Close to 1.25 million people die on roads every year globally, and 94% of those accidents are caused by human error.
What if cars could drive people safely from point A to point B at the push of a button — without needing a human to take over driving at any time?
Vehicles could have built-in sensors to detect pedestrians, cyclists, vehicles, road work and more from a distance of up to two football fields away in all directions. Smart software could predict the behavior of objects and road users to help the vehicle navigate the vehicle safely through everyday traffic.
Our first challenge was to prove this technology could work: drive 100,000 miles autonomously on public roads and drive ten “interesting routes” of 100 miles each. The team developed custom software and made hardware modifications to a Toyota Prius to begin testing the self-driving technology. After a year and a half, we completed the challenge—including driving the Golden Gate Bridge, the curves of Lombard Street in San Francisco, through the Santa Cruz Mountains, and up to Lake Tahoe. So we kept going.

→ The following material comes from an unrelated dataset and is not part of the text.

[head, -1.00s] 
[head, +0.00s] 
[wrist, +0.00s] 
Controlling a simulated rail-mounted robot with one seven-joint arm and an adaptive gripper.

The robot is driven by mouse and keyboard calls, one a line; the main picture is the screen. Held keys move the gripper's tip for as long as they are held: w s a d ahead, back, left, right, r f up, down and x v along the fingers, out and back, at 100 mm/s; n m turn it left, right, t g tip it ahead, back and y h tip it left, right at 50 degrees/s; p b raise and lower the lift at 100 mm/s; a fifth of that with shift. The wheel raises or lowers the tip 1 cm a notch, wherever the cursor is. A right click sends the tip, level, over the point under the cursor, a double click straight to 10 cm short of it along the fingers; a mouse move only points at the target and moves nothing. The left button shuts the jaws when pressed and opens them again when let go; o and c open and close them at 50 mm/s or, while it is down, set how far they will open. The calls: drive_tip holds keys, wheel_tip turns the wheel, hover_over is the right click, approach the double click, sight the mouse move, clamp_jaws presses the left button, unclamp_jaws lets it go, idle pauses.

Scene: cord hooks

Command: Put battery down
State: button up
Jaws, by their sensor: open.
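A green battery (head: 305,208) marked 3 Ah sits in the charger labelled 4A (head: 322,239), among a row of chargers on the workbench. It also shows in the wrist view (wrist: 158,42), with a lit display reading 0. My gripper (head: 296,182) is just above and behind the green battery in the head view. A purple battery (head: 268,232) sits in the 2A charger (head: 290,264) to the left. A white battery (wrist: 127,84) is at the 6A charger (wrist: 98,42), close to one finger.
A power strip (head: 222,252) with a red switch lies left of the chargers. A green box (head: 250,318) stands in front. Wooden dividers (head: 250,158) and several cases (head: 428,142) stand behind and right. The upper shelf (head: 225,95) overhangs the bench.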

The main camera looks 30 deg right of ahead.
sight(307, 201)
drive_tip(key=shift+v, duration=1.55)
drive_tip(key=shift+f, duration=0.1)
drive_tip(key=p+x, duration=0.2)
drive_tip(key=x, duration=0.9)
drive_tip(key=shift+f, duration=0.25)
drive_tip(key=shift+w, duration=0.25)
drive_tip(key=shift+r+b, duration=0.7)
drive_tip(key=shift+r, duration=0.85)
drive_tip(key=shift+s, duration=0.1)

How would people use a self-driving car?
Early on, we focused on freeway driving because it’s a simpler driving environment to master. To learn how people would use this technology in their everyday lives, we offered the cars to a handful of Googlers for their daily commute. They agreed to pay 100% attention to the car, as the technology was still early-stage, and they might have to re-engage the steering wheel. However, human nature kicked in: people trusted the technology very quickly once they saw that it worked.

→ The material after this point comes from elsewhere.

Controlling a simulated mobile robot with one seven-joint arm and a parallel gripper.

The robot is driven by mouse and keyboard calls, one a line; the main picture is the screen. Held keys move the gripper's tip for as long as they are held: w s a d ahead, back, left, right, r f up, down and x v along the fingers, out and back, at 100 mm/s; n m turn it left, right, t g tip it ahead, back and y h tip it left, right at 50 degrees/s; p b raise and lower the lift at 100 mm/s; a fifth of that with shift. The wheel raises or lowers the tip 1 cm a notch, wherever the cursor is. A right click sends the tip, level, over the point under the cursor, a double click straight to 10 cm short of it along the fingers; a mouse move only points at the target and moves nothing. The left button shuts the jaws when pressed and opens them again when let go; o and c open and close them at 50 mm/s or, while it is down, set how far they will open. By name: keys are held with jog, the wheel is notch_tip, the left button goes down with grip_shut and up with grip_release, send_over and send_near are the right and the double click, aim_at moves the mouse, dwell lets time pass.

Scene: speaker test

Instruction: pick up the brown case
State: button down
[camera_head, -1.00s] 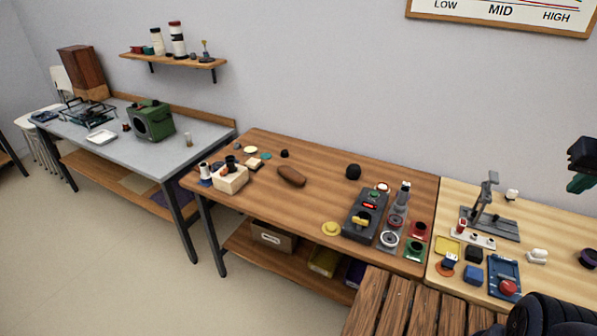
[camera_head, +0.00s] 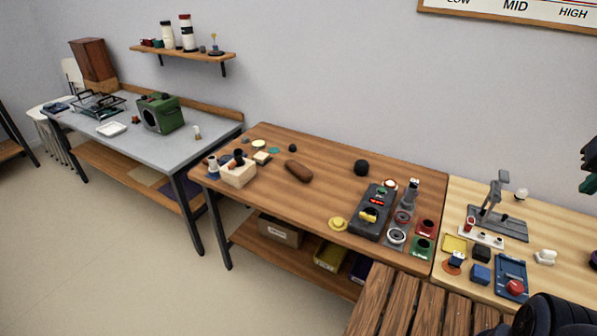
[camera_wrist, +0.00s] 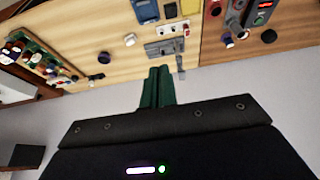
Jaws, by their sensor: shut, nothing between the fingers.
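The brown case (camera_head: 299,171) is a small, long, rounded brown object. It lies on the left half of the middle wooden table (camera_head: 330,185) in the head view, and I do not make it out in the wrist view. My gripper shows at the right edge of the head view (camera_head: 589,178), partly cut off, far to the right of the case. In the wrist view its green fingers (camera_wrist: 159,80) are together with nothing between them.
A dark control box (camera_head: 372,212) stands farther right. A pale table (camera_head: 545,225) with a grey stand (camera_head: 497,215) adjoins. Bare wood surrounds the case.

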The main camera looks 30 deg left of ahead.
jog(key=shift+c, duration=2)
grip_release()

On the upside, everyone told us that our technology made their commute less stressful and tiring. One woman told us she suddenly had the energy to exercise and cook dinner for her family, because she wasn’t exhausted from fighting traffic. But we also saw some silly behavior, including someone who turned around and searched the back seat for his laptop to charge his phone – while traveling 65mph down the freeway! In the end, our tests led us to the decision to develop vehicles that could drive themselves from point A to B, with no human intervention. A fully self-driving vehicle would also help everyone get around, not just people who can drive.
Could a vehicle be built from the ground up to drive itself?
For freeway driving, we had started testing our self-driving technology by adding components to existing cars like our Lexus SUVs. For city streets, we began designing a new prototype to better explore what a fully self-driving vehicle could look like. The prototypes had no steering wheel or pedals… because they didn’t need them. Our software and sensors were built into the cars to do all the work of driving. The vehicles were capped at a neighborhood-friendly 25mph and, in 2015, began cruising the streets in Mountain View, California and Austin, Texas.
Could we navigate the complexities of city streets?
City street driving is considerably more complex than freeway driving. The team had to master the technical challenges of recognizing pedestrians, cyclists and hundreds of other distinct objects and road users, each with their own unique behaviors. As it turns out, what looks chaotic and random on a city street to the human eye is actually fairly predictable to a computer. By 2014, after logging 700,000 autonomous miles and encountering thousands of different situations, we had built software models of what to expect on the road—from the likely (a car stopping at a red light) to the unlikely (blowing through it). Proving that we could navigate thousands of situations on city streets, autonomously, we became optimistic that we could deliver self-driving technology that operates fully without human intervention.
Was a fully self-driving vehicle possible?
In 2015, we completed the world’s first fully self-driving ride on public roads in Austin, TX with no steering wheel, no pedals and no test drivers. Steve Mahan, former CEO of the Santa Clara Valley Blind Center, rode alone in the vehicle. Steve is legally blind, so our sensors and software were his chauffeur. His route reflected the way millions of people could use a self-driving car in everyday life: riding from a park to a doctor’s office and through typical neighborhoods. This ride was possible because the cars can now handle even the most difficult driving tasks, such as detecting and responding to emergency vehicles, mastering multi-lane four-way stops, and anticipating what unpredictable humans will do on the road.
By 2016, the cars had accumulated over 2 million miles of self-driving experience on the roads – the equivalent of 300 years of human driving. It’s been a long journey. The self-driving car project was our first moonshot at X which helped us define moonshots to be huge problem affecting millions of people that could potentially be solved by a science fiction-sounding technology. We still use this definition today as our north star for vetting ideas and our mission as a company.
The project is now Waymo, an independent Alphabet company. Waymo joins our other X graduates, who have followed a variety of pathways out of X to make a positive impact on the world. Perhaps most inspiring to all of us at X is the team’s audacity to aim for the higher bar – a fully self-driving car – to deliver the biggest impact on improving road safety and mobility for everyone.